Now we just need to multiply out $GG^T$ to see if it is the identity

$\begin{align*} GG^{T} &= \begin{bmatrix} A & AB^T \\ -CB & C \end{bmatrix} \begin{bmatrix} A^T & -B^TC^T \\ BA^T & C^T \end{bmatrix} \\ \\ &= \begin{bmatrix} AA^T + AB^TBA^T & -AB^TC^T + AB^TC^T \\ -CBA^T + CBA^T & +CBB^TC^T + CC^T \end{bmatrix} \\ \\ &= \begin{bmatrix} AA^T + AB^TBA^T & 0 \\ 0 & CBB^TC^T + CC^T \end{bmatrix} \end{align*} $


Is that really the identity? Yes it is the identity, if $AA^T + AB^TBA^T = I$ and $CC^T + CBB^TC^T = I$.

So, for example, $A$ can be found as follows:
$\begin{align*} AA^T &+ AB^TBA^T &= I &&\text{Given} \\ A^T &+ B^TBA^T &= A^{-1} &&\text{Premultiply both sides by $A^{-1}$} \\ I &+ B^TB &= A^{-1}A^{-T} &&\text{Postmultiply both sides by $A^{-T}$} \\ I &+ B^TB &= (A^TA)^{-1} &&\text{extract inverse} \\ (I &+ B^TB)^{-1} &= A^TA &&\text{take inverse of both sides} \end{align*} $

$A$ can now be computed by a Cholesky factorization of the left hand side.
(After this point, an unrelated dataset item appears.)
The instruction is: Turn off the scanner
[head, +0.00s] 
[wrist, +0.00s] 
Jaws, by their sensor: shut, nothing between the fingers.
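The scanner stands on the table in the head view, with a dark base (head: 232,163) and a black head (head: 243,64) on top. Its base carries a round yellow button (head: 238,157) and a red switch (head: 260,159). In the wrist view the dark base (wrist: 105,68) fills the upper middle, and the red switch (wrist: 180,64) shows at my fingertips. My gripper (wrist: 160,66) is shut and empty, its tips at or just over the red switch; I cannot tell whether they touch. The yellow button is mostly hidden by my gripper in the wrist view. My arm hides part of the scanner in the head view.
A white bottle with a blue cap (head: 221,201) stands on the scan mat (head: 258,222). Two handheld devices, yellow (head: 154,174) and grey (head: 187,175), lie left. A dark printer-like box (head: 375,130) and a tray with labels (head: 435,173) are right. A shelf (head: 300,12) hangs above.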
A similar derivation for works for $C$:
$\begin{align*} CC^T &+ CBB^TC^T &= I &&\text{Given} \\ C^T &+ BB^TC^T &= C^{-1} &&\text{Premultiply both sides by $C^{-1}$} \\ I &+ BB^T &= C^{-1}C^{-T} &&\text{Postmultiply both sides by $C^{-T}$} \\ I &+ BB^T &= (C^TC)^{-1} &&\text{extract inverse} \\ (I &+ BB^T)^{-1} &= C^TC &&\text{take inverse of both sides} \end{align*} $
$C$ can now be computed by a Cholesky factorization of the left hand side.
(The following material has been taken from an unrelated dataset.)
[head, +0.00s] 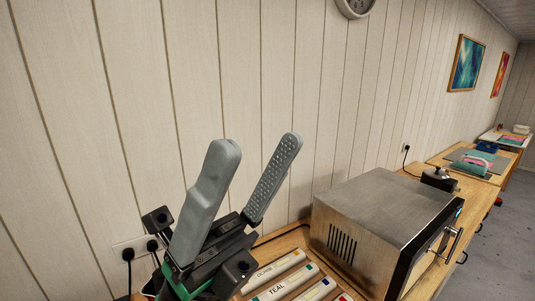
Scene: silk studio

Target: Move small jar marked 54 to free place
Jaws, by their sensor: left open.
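My left gripper (250,178) is raised in front of the panelled wall, its two grey fingers apart with nothing between them. It is above and to the left of a wooden tray (267,240) on the bench. No small jar marked 54 can be made out in the head view. My right gripper is not in view.
The tray holds white labelled pieces, one reading OCHRE (272,271) and one reading TEAL (288,283). A steel oven-like box (375,215) stands to their right. Wall sockets with plugs (137,248) are at lower left. Further benches (480,165) recede at right beside grey floor.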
Note $A$ uses $B^TB$ and $C$ uses $BB^T$, the derivations are otherwise identical.



Summary

If we have $\begin{bmatrix} X \\ Y \end{bmatrix}$ and want to zero the $Y$ component with a single orthogonal block matrix transformation, then we:

set $B$ to $YX^{-1}$

set $A$ to the right hand factor of some $Z^TZ$ factorization of $(I + B^TB)^{-1}$

set $C$ to the right hand factor of some $Z^TZ$ factorization of $(I + BB^T)^{-1}$

The final matrix we want is:

$ \begin{bmatrix}
A & AB^T \\ -CB & C \end{bmatrix} $

Note that $Y X^{-1}$ has to be conformable, but $Y$ need not be square. (I.E. we can zero a column below some entry if need be.)



Notes

My environment has a lot of upper triangular submatrices, which was the reason for choosing the upper triangular Cholesky factor as opposed to other matrix square roots.
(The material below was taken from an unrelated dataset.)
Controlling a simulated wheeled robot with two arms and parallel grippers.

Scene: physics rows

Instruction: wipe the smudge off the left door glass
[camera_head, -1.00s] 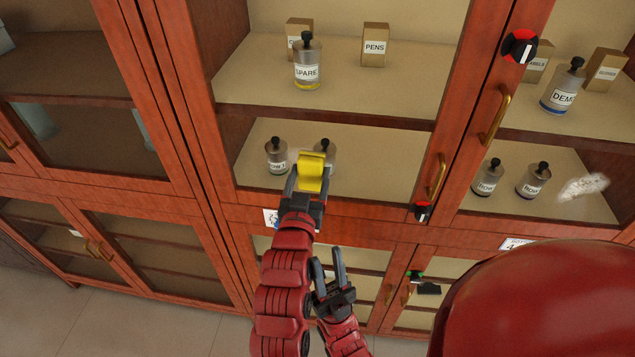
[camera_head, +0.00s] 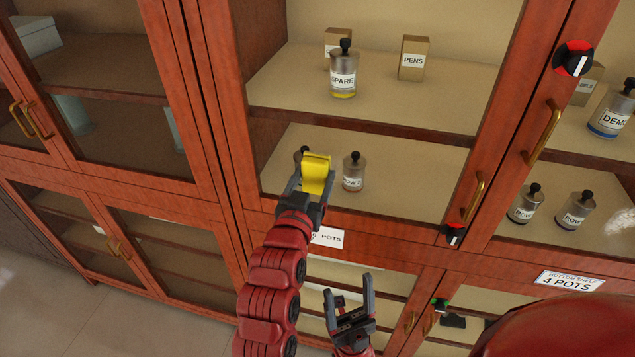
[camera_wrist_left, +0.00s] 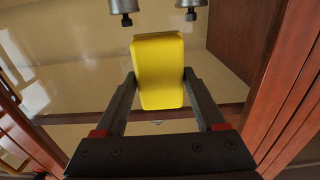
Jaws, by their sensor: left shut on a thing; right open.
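My left gripper (camera_head: 312,184) is shut on a yellow sponge-like block (camera_head: 317,172). It holds the block in front of the lower part of the left door glass (camera_head: 420,185); I cannot tell whether they touch. The block also shows between the fingers in the left wrist view (camera_wrist_left: 158,70). In the head view no smudge stands out on this glass. In the wrist view a pale blurred patch (camera_wrist_left: 32,95) shows at the left; I cannot tell whether it is a smudge or a reflection. My right gripper (camera_head: 348,292) is open and empty, lower down.
Behind the glass are two pots, one partly hidden by the block and one beside it (camera_head: 353,172). A SPARE bottle (camera_head: 343,75) and a PENS box (camera_head: 413,58) stand above.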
Note that while the "Cholesky" factorization traditionally means factoring it into $U^TU$ (or equivalently $LL^T$) my requirement is only that the one factor transpose by the other be the original. So I can use $L^TL$ or $UU^T$ forms, among others. This allows one to pick which kind of sparceity pattern to use for the problem at hand. Note that there are TWO factorizations in the setup ($A$ and $C$), and the form of each may be chosen independently of each other.

Note that $Y$ does not have to be square. Therefore this can be used (Just like Householder transformations) to zero entire columns at a time.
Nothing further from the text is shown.